It’s not easy to determine how you should innovate and develop your brand to outcompete all others in your industry. That’s because no one is going to present this information to you or spot gaps, because if they knew it themselves, they would pursue that path.
For this reason, it’s important to be mindful about innovation, not just performing it for its own sake. It has to be tied to a wider vision that applies to your real business plans, and make sense for your particular company.
This is all well and good, but you can’t innovate unless you spot a space to move into. This could be part of a market that has gone underserved, for example, or maybe a priority or trend that hasn’t been captured by the rest of your industry.
In this post, we’ll discuss some varied efforts you could take to ensure your own best approach, and spot opportunities before anyone else does:
Table of contents
Review Markets to Spot Gaps
Keeping a casual eye on your space is one path to maintaining your position, but if you’re trying to innovate in any useful direction, it’s probably worth spending more time getting under the surface. Not everything that matters is sitting in plain sight, after all. There’s usually at least one progressing change somewhere, but it might not shout out loud to begin with.
So instead of glancing at what everyone’s shouting about on social media or posting in press releases, consider looking at pricing trends, spot gaps in availability, or products that quietly disappear from shelves, especially given the political situation in some countries and the changing shape of markets. Tariffs and the suspension of them, for example, might give rise to a new opportunity you can focus on.
Judge Market Sentiment
Not everything comes down to hard data, as much as we’d like it to. There’s often a quieter trend running underneath sales figures, and you get better at noticing it the longer you’ve been paying attention to the market and its sentiments changing.
Often, customers aren’t sure what they want, but you can still tell something’s off. That might show up in the way they ask questions, how long they take to commit, or how skeptical they seem about options they would’ve grabbed straight away last year. Unfortunately, we’ve seen markets make good on changing tastes, such as smoking companies moving into vape markets. Perhaps your opportunity focus can have better, healthier results.
Accessibility Pursuits
Plenty of companies go all-in on tech and never once stop to think if people can actually use what they’re offering, and that’s usually where they miss something obvious.
There’s always a way to make things clearer, smoother, or more approachable. That might be language or how you onboard people, or the layout of your service or the way you deliver support. While everyone says they care about accessibility, not many follow through in a way that feels genuine.
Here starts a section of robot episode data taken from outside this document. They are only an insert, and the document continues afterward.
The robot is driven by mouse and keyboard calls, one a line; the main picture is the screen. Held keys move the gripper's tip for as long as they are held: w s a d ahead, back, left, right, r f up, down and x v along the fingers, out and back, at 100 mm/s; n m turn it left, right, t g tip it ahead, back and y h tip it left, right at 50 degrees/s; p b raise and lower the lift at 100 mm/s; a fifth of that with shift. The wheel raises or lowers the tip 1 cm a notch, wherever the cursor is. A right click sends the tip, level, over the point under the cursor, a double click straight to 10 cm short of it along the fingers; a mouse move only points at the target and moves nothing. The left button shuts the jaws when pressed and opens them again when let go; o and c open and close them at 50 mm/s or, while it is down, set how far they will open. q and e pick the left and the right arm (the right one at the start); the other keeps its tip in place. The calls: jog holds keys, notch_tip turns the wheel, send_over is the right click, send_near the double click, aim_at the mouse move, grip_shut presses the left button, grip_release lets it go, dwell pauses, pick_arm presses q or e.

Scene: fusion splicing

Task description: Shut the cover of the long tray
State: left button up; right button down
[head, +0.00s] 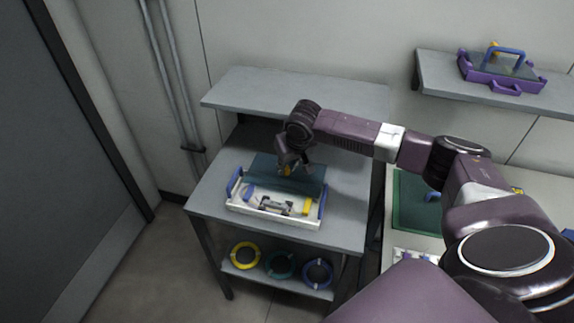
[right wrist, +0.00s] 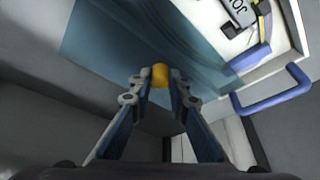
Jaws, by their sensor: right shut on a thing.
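The long white tray (head: 268,216) with blue end handles stands on the grey table and holds several small parts. Its see-through teal cover (head: 314,181) is raised at the tray's back edge, leaving the inside in view. My right gripper (head: 288,171) is at the cover's upper part. In the right wrist view its fingertips (right wrist: 160,84) are shut on the yellow knob (right wrist: 160,72) of the teal cover (right wrist: 105,45). A blue tray handle (right wrist: 273,92) shows at the right there. My left gripper is not in view.
A grey shelf (head: 290,91) stands above the table's back. Several coloured rings, one yellow (head: 245,255), lie on the lower shelf. A purple tray (head: 500,78) sits on the right wall shelf. A green mat (head: 408,205) lies on the right table.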

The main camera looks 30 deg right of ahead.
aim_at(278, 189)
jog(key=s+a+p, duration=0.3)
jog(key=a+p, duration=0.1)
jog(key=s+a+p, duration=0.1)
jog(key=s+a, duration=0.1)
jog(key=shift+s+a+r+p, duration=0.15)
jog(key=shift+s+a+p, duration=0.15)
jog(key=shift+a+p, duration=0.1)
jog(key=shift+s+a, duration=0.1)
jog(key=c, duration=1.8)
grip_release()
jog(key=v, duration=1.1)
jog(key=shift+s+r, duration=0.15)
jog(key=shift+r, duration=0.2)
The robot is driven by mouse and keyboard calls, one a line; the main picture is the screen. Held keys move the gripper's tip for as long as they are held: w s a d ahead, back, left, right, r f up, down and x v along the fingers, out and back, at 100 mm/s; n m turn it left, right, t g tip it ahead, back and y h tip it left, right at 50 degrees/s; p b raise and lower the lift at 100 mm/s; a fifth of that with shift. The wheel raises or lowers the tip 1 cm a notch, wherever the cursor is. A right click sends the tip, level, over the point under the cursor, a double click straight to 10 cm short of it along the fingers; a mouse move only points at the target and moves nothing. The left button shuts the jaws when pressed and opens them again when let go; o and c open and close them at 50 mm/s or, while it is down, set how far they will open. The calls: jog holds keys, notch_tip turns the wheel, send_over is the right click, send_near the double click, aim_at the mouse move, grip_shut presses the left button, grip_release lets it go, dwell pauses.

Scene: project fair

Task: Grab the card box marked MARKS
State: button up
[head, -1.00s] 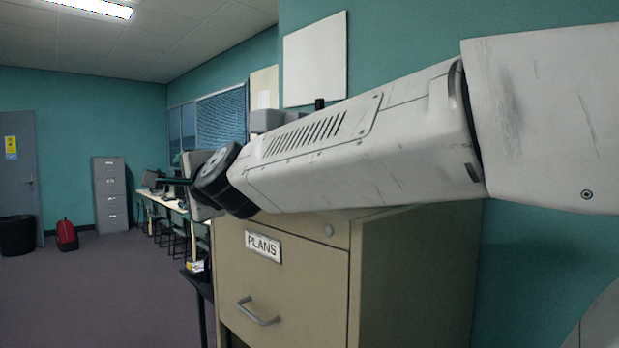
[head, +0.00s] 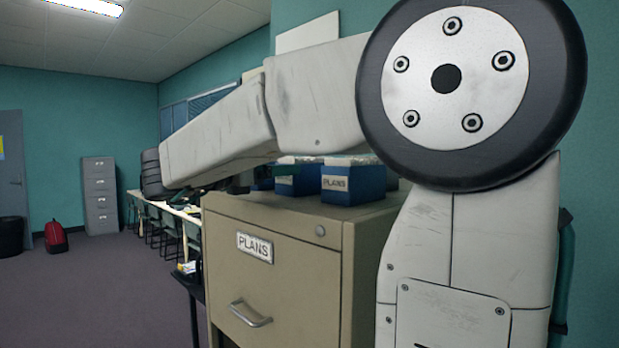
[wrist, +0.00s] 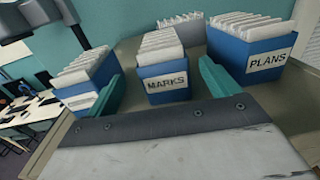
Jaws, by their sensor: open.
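In the wrist view the card box marked MARKS (wrist: 168,88) is blue with a white label and full of white cards. It stands upright on top of the cabinet. My gripper (wrist: 160,62) is open, with one teal finger on the left side of this box and one on the right. The box shows between them, and I see no grip on it. In the head view my arm hides most of the gripper. A blue box (head: 298,181) partly shows there under the arm, but its label cannot be read.
A similar box marked PLANS (wrist: 265,62) stands to the right. Another blue box (wrist: 88,98) is close at the left, beside the left finger. A grey card box (wrist: 190,32) is behind. The tan cabinet (head: 275,285) carries them. Open floor (head: 110,290) lies left.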

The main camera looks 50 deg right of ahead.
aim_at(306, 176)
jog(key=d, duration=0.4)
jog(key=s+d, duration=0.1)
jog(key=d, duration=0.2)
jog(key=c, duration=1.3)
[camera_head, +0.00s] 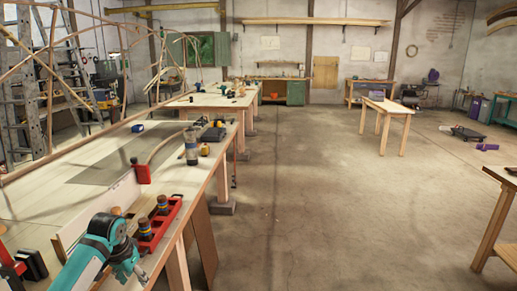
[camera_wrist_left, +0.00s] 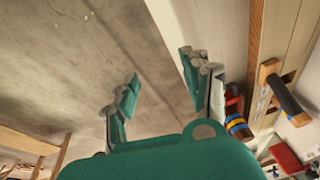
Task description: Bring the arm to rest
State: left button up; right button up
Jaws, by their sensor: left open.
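My left gripper (camera_head: 132,272) is teal and grey and sits at the lower left of the head view, by the near edge of the long workbench (camera_head: 105,205). In the left wrist view its two fingers (camera_wrist_left: 160,78) stand wide apart with nothing between them. Bare concrete floor (camera_wrist_left: 65,50) and the pale bench side (camera_wrist_left: 222,35) show beyond the fingers. In the head view a red rack (camera_head: 160,228) with dark, banded handles stands just beside the gripper; I cannot tell whether they touch. My right gripper is in neither view.
A red clamp-like block (camera_head: 142,173) and a clear-sided bottle (camera_head: 191,150) stand farther along the bench. Bent laths and a ladder (camera_head: 30,90) rise at the left. A small table (camera_head: 388,105) stands right of centre. The middle floor (camera_head: 310,200) is clear.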

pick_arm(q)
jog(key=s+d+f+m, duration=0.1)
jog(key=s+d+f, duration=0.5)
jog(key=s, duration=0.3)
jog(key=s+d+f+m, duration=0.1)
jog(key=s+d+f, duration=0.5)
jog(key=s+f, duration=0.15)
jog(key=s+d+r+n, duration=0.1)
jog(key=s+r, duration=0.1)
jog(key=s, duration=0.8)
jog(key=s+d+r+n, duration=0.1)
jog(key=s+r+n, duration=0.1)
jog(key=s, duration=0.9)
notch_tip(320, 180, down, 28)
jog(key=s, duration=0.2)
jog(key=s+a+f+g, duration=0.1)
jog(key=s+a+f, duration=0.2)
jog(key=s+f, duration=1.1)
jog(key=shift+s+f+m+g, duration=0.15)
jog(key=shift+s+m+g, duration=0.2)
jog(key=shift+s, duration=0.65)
What makes this useful for innovation is how often it lets you connect with customer bases, because people who were interested but couldn’t quite see how it would work for them are no inclined to. Open that door, and they might just walk in on their own.
Retaining Customers
A strange number of business owners chase new traffic like it’s the only path forward, when in reality, they might already be sitting on something more valuable, despite what the business guides tell you. Customers that stick with you for years are likely to continue doing so. Make sure you’re looking after them, then.
Maybe they get a faster reply than they expected, maybe they notice that you’ve remembered something they mentioned before, or maybe they click through a process that used to drag and now just works without asking too much, and they might not call it out, but they feel it, and that feeling tends to keep them from looking around. In other words, maybe the opportunity you have right now is optimizing what you already have.
Following Through With R&D
Researched ideas don’t really breathe until you give them room to mess up a bit, get tested in weird places, and then manage the results and direction based on what you find.
The process isn’t supposed to be clean, and it’s important to keep that in mind, but you must keep moving, and if you treat development like a loop that never fully closes, you’re less likely to stall out while waiting for perfect conditions that never come. Also, research isn’t necessarily about having brand new tech developed (of course), but maybe just reviewing your processes for efficiency.
Using AI Without Losing Yourself
There’s no shortage of hype around AI right now and the loudest voices always make it sound like you’re either fully onboard or you’re falling behind, but in reality, it’s best to be cautious, and use it to help the parts of your work that feel repetitive or slow or frustrating.
For example, you may find value in implementing a script that sorts messages before they hit your inbox or a tool that summarizes research so you’re not spending hours reading things you don’t need , thus innovating a process no other competitor uses. Remember AI can be just as internal as it is external, and sometimes if you develop a focused process other businesses aren’t using, you’ve given yourself a real leg up.
Environmental Efforts
People don’t need to see a full manifesto anymore to assume you’ve thought about your footprint, as conscious consumers are already looking for the signs, and if they don’t find them, that absence tends to speak louder than any promise on your homepage.
So if you’re making changes in that way, such as moving toward commercial solar so you’re pulling less from the grid or switching out materials that create unnecessary waste, those decisions can be marketed, and if other companies in your industry aren’t communicating the same level of care, then you have an opportunity to work on here for the better.
With this advice, we hope you can more easily spot gaps in your industry going forward and use your innovative mindset to showcase a new, burgeoning set of possibilities to get excited about. You may be surprised by the impact you have.